I can’t appreciate the complexity and gotchas until I tried something. I also have no idea whether what others are saying is true/false/works in general/works in very specific cases/etc. But, also, if I am using AI for help, and if I do not have enough experience in what I am asking AI to do, I need that AI to be 100% reliable (maybe not 100%… but this works similar to how I would trust a professional to do their work. Yes, there could be issues/bugs, but there would also be a process for resolving them). If AI hallucinates, if it makes up an answer, or if it provides results which are not accurate, how would I even know?

That is why I totally love to see what AI can do, every now and then, but I still can’t find a good use case for using AI outside of my own area of expertise. I just wouldn’t be able to validate whatever it is AI would be doing. By extension, I am not able to find a good use case for AI in the business scenarios I’m normally working on. It might be useful for internal users, but they would have to be able and willing to validate AI output every time they converse with AI, or it would be a disaster at some point.

Then again, it’s not as if AI were responsible for the unmanageable complexity of our technology, which is what’s making it hard for the AI to stay highly reliable. There is a lot happening everywhere, we’ve accumulated a lot of knowledge, and nobody is able to know everything and/or to predict that much at all. If you think it’s manageable and someone out there really knows what they’re doing, yet if you blame yourself for not keeping up, just look back two or three years. Look at all the news and announcements there and see which ones have actually materialized by now.

And that’s the problem, though. Yes, I can keep learning more and more, but there is only so much one can keep in the “active” memory. I have not done much work with the Azure Functions lately, and I had to re-learn a few things once again.

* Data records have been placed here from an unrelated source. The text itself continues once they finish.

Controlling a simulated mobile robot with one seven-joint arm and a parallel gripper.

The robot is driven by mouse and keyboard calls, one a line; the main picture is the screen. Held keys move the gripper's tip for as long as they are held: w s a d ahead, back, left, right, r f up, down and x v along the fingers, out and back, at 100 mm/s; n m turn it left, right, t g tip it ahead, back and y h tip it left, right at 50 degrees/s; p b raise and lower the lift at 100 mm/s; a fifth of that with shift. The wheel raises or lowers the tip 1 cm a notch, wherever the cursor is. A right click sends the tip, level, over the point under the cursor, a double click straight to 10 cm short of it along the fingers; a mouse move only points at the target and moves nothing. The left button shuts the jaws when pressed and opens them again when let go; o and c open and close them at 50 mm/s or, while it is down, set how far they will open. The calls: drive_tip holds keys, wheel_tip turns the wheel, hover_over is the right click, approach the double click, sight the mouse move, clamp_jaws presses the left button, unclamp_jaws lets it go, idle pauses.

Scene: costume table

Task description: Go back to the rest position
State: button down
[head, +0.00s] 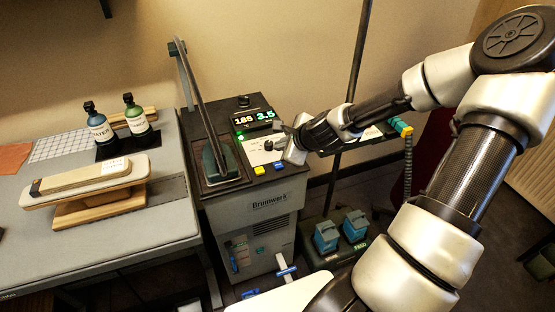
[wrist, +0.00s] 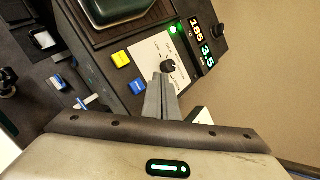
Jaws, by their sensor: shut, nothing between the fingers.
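My gripper (wrist: 161,82) is shut and empty in the wrist view, its fingers pressed together. In that view the fingertips point at the dark round knob (wrist: 168,67) on the press's control panel. I cannot tell whether they touch it. In the head view my gripper (head: 286,138) is over the right side of the panel, with the knob (head: 268,146) just left of it.
Left of the press, a grey table (head: 160,222) holds a wooden sleeve board (head: 95,182) and two bottles (head: 99,128) (head: 136,118). A dark stand with a shelf and pole (head: 352,75) rises behind my arm.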

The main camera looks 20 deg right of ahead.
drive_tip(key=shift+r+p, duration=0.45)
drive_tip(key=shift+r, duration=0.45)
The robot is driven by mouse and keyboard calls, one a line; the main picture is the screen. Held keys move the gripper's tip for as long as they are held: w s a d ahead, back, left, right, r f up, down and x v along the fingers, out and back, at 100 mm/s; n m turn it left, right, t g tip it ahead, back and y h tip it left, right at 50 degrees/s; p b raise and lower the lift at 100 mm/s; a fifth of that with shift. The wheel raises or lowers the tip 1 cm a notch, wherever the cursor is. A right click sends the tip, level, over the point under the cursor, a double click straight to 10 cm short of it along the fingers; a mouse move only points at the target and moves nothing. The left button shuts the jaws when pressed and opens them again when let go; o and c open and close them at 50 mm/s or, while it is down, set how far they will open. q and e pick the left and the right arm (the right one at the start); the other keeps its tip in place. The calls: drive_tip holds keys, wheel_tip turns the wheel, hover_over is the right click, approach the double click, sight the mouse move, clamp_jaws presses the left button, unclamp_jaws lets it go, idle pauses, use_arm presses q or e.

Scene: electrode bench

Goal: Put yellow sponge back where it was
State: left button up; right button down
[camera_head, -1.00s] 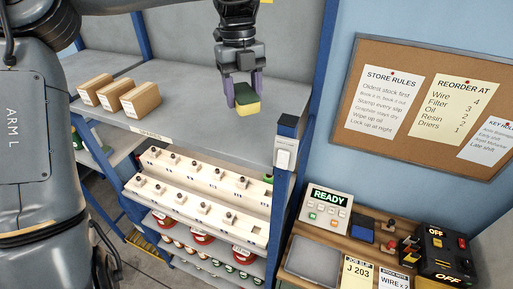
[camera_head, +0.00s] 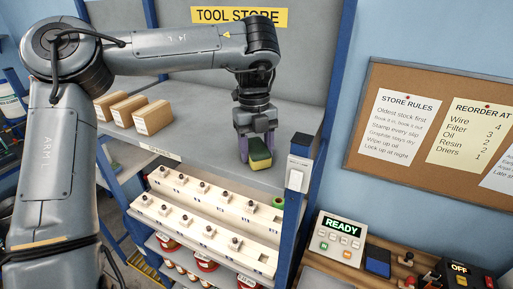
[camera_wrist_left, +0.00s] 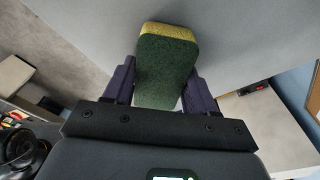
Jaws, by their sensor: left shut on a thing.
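The yellow sponge (camera_head: 260,158) has a dark green scouring face and a yellow body. My left gripper (camera_head: 257,150) is shut on it, with its purple fingers on either side, over the right part of the grey top shelf (camera_head: 195,140). I cannot tell whether the sponge touches the shelf. In the left wrist view, the sponge (camera_wrist_left: 168,68) is between the fingers, green face toward the camera and a yellow edge at its far end. My right gripper is not in view.
Several cardboard boxes (camera_head: 127,112) stand at the left of the top shelf. A blue post (camera_head: 298,190) with a white box is close to the right. Below is a cream rack (camera_head: 205,232) with small knobs. The middle of the shelf is clear.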

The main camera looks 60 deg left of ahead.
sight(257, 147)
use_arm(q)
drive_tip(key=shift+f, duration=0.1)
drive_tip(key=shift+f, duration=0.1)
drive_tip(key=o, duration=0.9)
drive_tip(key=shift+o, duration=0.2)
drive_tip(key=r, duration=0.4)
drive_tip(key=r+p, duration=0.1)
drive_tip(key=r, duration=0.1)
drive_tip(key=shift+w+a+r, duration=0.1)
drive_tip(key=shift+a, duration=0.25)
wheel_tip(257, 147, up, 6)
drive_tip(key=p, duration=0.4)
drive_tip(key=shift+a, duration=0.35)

So there we go, then:

  • There is too much knowledge for anyone to be an expert in everything
  • AI is supposed to close that gap by giving us an “expert” (there is even a name for that in the AI architecture: a mixture of experts)
  • And, yet, we still have to validate AI output no matter how good AI is in some cases, since it is still capable of absolutely failing in others

So how can someone reconcile all this in their minds? Which is where it goes back to my LinkedIn intro above. A much better option might be to start simplifying this whole tech landscape – instead of having so many frameworks, just have one. Instead of having so many clouds, just have one. Instead of all those API versions… yeah. As if the specifics were that important these days for the end users to bother. Of course it’s never going to happen, since those differences is how “business” works, it’s literally feeding on them.

Ultimately, I do feel overwhelmed since I suspect someone is not; and, perhaps, it’s the second part that’s incorrect. I mean yes, of course there is too much information out there to digest all of it, but it’s the same for everyone. So it’s more likely that nobody is actually keeping up, we are just all pretending a little differently.